GIVEN MATERIAL =>
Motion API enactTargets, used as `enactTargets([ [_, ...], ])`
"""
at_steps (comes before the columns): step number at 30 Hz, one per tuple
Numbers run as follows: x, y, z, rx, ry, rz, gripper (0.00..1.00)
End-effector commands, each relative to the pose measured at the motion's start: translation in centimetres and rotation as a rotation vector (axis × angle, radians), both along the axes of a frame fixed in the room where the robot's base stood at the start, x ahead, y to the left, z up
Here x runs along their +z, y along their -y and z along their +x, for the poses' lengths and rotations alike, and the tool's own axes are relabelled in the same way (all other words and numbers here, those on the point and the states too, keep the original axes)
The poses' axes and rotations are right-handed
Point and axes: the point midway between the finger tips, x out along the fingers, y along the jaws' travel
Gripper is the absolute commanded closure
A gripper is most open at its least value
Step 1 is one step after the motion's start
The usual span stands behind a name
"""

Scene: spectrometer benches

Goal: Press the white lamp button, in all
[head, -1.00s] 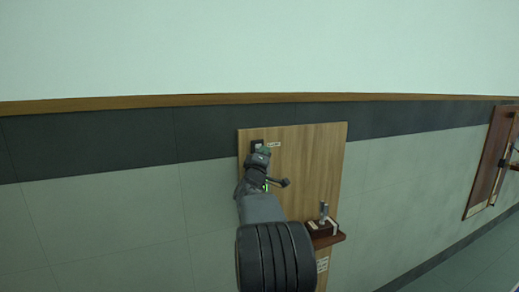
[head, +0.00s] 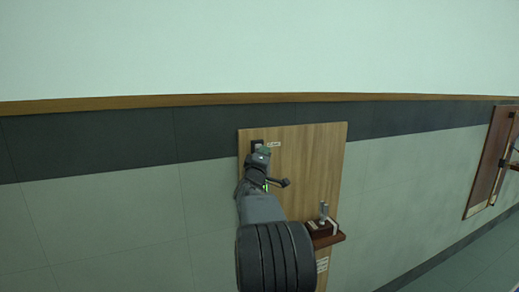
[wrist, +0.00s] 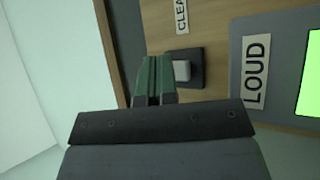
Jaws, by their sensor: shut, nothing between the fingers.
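A white square button (wrist: 182,71) sits in a dark square housing (wrist: 198,66) on a wooden panel. In the head view the dark housing (head: 256,144) is near the panel's upper left corner, partly covered by my gripper. My gripper (wrist: 153,78) is shut and empty, its green fingers together. In the wrist view the fingertips are just left of the white button and overlap the housing's left side; whether they touch it I cannot tell. In the head view my gripper (head: 263,152) is in front of the panel at the housing.
The wooden panel (head: 316,165) hangs on a tiled wall. A label starting "CLEA" (wrist: 181,16) is by the button. A grey plate with a "LOUD" label (wrist: 256,73) and a lit green screen (wrist: 312,75) is to the right. A small shelf (head: 328,240) juts out lower right.

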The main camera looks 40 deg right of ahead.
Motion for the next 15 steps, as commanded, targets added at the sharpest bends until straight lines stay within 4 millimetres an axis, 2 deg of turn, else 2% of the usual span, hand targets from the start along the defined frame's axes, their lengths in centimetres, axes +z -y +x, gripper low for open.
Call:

STATED EXERCISE =>
Repeat only the lines from the one with "Numbers run as" down to the one with "[wrist, +0.00s]", word for word and both included, and leave the pictures out.

SOLUTION FOR THIS EXERCISE =>
Numbers run as follows: x, y, z, rx, ry, rz, gripper (0.00..1.00)
End-effector commands, each relative to the pose measured at the motion's start: translation in centimetres and rotation as a rotation vector (axis × angle, radians), both along the axes of a frame fixed in the room where the robot's base stood at the start, x ahead, y to the left, z up
Here x runs along their +z, y along their -y and z along their +x, for the poses' lengths and rotations alike, and the tool's own axes are relabelled in the same way (all other words and numbers here, those on the point and the states too, keep the original axes)
The poses' axes and rotations are right-handed
Point and axes: the point midway between the finger tips, x out along the fingers, y along the jaws' travel
Gripper is the absolute commanded closure
A gripper is most open at its least value
Step 1 is one step after the motion's start
The usual span stands behind a name
"""

Scene: spectrometer benches

Goal: Press the white lamp button, in all
[head, -1.00s] 
[head, +0.00s] 
[wrist, +0.00s] 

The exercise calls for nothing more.